# Written instruction:
Pick out each line containing the string "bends" and copy it.

# Rows from a robot dataset:
——

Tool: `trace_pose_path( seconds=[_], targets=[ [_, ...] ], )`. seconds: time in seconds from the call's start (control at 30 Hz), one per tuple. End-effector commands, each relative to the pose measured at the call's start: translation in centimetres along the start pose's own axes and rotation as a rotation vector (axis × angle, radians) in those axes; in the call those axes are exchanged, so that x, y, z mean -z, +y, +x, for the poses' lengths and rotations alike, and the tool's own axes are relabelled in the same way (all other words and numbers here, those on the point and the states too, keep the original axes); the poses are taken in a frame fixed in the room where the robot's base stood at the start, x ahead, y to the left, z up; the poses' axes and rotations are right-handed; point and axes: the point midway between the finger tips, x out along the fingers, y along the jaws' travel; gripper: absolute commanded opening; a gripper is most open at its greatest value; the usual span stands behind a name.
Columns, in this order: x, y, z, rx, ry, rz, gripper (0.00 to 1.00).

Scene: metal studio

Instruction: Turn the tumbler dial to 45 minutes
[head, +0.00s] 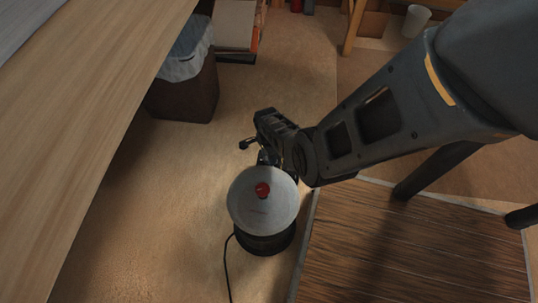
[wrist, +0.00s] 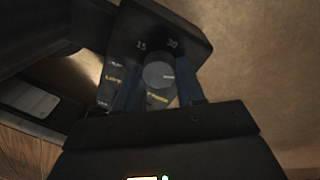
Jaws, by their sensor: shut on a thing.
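The tumbler (head: 262,200) stands on the floor in the head view, with a round pale lid and a red knob on top. Its dark control panel (wrist: 155,35) shows in the wrist view, with the numbers 15 and 30 readable. The grey round dial (wrist: 158,75) sits below these numbers and has a small pale mark towards its right side. My gripper (wrist: 157,88) is shut on the dial, with one blue finger on each side. In the head view my gripper (head: 266,156) is at the tumbler's far side, and the dial is hidden there.
A wooden tabletop (head: 85,130) runs along the left. A dark bin (head: 185,90) with a pale liner stands behind at left. A black cord (head: 226,262) trails from the tumbler. A dark plank surface (head: 410,250) lies to the right. Carpet between is clear.

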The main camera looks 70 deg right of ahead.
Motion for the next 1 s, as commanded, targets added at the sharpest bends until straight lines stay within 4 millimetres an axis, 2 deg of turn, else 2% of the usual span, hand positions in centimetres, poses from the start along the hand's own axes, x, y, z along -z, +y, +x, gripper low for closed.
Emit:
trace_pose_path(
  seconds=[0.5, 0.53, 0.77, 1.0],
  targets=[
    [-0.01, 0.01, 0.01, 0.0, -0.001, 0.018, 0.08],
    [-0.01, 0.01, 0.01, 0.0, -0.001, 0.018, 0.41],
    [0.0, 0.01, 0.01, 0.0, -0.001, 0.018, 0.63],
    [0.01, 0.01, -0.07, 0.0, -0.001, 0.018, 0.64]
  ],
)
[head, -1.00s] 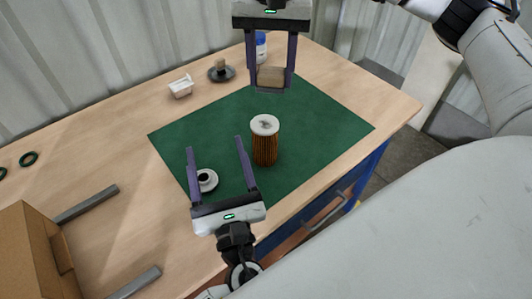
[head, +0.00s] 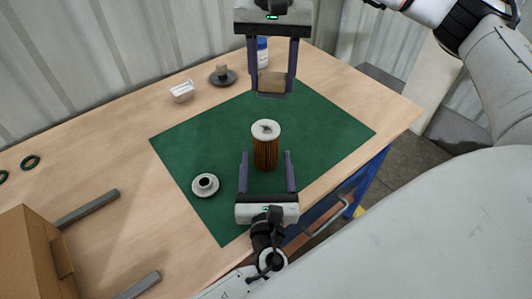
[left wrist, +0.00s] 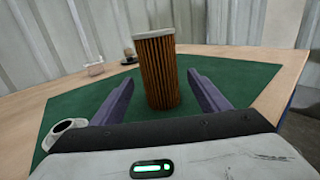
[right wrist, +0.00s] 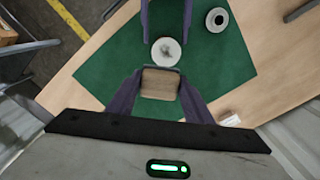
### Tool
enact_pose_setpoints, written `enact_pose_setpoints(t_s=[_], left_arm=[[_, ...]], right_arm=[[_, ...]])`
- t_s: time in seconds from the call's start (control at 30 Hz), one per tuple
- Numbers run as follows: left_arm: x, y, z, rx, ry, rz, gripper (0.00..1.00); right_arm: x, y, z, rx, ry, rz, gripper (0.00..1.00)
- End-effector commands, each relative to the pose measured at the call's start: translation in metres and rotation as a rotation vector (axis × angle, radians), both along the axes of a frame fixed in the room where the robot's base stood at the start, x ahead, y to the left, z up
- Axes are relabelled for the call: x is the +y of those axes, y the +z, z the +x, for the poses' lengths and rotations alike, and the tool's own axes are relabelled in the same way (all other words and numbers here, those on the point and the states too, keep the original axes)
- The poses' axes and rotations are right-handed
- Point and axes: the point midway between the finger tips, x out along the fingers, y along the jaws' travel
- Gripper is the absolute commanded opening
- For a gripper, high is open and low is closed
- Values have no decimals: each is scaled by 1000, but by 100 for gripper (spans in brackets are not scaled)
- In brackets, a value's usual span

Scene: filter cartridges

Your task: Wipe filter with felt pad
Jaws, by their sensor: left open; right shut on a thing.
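The filter (head: 266,150), a brown pleated cylinder with a pale end cap, stands upright on the green mat (head: 200,140). My left gripper (head: 267,157) is open at the near side of the filter, with a finger to either side of it; the left wrist view shows the filter (left wrist: 158,75) between the fingers, apart from both. My right gripper (head: 272,90) is shut on the felt pad (head: 271,81), a tan block with a grey lower edge, held above the far part of the mat. The pad also shows in the right wrist view (right wrist: 160,84).
A grey-white ring-shaped cap (head: 205,184) lies on the mat left of the filter. A white box (head: 182,91), a dark round dish with a knob (head: 222,75) and a blue-white bottle (head: 262,52) stand behind. A cardboard box (head: 30,255), grey bars and dark rings are left.

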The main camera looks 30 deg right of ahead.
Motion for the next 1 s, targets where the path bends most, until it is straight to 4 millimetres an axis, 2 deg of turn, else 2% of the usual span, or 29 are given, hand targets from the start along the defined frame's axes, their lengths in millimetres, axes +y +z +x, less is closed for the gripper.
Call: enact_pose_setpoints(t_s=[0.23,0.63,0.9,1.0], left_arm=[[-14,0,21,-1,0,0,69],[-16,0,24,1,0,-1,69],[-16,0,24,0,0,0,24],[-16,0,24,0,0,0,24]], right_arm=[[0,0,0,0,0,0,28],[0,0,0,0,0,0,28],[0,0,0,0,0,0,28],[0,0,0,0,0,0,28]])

——

# Written solution:
Motion for the next 1 s, as commanded, targets added at the sharpest bends until straight lines stay within 4 millimetres an axis, 2 deg of turn, else 2% of the usual span, hand positions in centimetres, poses from the start along the hand's own axes, x, y, z along -z, +y, +x, gripper low for closed.
Motion for the next 1 s, targets where the path bends most, until it is straight to 4 millimetres an axis, 2 deg of turn, else 2% of the usual span, or 29 are given, hand targets from the start along the defined frame's axes, their lengths in millimetres, axes +y +z +x, less is closed for the gripper.

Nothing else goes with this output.